Dave Zwieback, VP of engineering at Next Big Sound, spoke about resiliency and what lies beyond it. Nassim Taleb, a Lebanese American essayist, scholar and statistician whose work focuses on problems of randomness, probability and uncertainty, recently coined the term "antifragility," which is primed to take off in the web technology community.

Taleb and Zwieback have chosen the new term for a reason. Resiliency brings up ideas and images that are close to a mattress made of memory foam: it bends around pressure and returns to form when pressure is removed. Antifragility is distinct from resiliency because it notes that some systems can do more than be resilient.

Systems that are antifragile gain strength from pressure that is applied, for example, systems that feed off and leverage the universal force of entropy.

Zwieback started in an unconventional way by quoting Sidney Dekker, professor, pilot and best-selling author on human factor and safety. To wit, "what you call root cause is simply the place where you stop looking any further".

Zwieback continued by stating that the actual root cause of every problem and outage you have or will experience is already known. His thesis is this: All systems are made up of multiple parts -- they are "compounded." All compounded things are impermanent because all compounded things are at the mercy of time and decay. Impermanence is the root cause of decay.

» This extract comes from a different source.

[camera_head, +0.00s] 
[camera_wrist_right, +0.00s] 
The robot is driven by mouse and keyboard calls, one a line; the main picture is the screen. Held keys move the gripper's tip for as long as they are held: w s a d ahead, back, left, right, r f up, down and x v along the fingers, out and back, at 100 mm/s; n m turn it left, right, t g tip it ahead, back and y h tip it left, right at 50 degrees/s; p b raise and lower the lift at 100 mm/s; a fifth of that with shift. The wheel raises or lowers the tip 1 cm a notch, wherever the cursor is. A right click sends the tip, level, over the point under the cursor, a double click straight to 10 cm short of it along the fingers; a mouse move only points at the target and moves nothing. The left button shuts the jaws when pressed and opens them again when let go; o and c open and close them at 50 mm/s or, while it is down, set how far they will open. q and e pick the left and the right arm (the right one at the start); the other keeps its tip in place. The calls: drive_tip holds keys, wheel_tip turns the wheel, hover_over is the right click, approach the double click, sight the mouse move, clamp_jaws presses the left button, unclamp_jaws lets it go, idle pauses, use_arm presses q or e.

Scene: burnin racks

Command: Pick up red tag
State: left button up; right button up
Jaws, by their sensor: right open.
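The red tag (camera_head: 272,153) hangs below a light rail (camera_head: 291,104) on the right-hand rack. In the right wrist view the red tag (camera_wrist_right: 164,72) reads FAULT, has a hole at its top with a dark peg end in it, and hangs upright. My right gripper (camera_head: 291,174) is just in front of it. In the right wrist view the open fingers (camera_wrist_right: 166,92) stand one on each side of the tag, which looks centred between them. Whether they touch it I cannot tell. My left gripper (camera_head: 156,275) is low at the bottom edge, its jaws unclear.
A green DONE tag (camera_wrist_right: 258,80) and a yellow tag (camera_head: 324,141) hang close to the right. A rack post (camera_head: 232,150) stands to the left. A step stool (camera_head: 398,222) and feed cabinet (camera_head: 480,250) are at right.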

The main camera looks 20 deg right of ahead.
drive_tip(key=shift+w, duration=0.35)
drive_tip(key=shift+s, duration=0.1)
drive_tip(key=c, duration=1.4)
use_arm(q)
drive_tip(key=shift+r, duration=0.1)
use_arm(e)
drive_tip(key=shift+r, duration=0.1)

This doesn't mean that you should stop looking for a deeper understanding of why failures happen. It means that if you really want to minimize failures and outages, develop a model that thrives on chaos and entropy. Zwieback looked to Google and BitTorrent to provide concrete examples of this:

  • In July 2012, a large segment of the web experienced an outage due to a lack of accounting for a leap second. The reason it hit so much of the web was that the very tool used to create stability (standardization of toolsets) was the medium that allowed the smallest bug, what Taleb and Zwieback refer to as a "Black Swan" event, to take them all out of commission.
  • BitTorrent can be used to demonstrate the other side of the coin. In the traditional web world, a Black Swan event -- like everyone in the world simultaneously asking for a file -- would cause mass chaos and crashes. In BitTorrent, however, the same Black Swan event makes the file maximally available and actually renders it nearly impossible to delete.

A Force In The Universe

A naturally occurring example of antifragility in action can be seen when one observes the attempt of governments or other organizations to ban books or discredit an idea. The more effort that goes into banning the book or discrediting the idea, the more well known the book or idea becomes. Zwieback noted that 46 of the 20th century's top 100 novels were targets of ban attempts.

So now the only question that remains is: How do I get this article banned?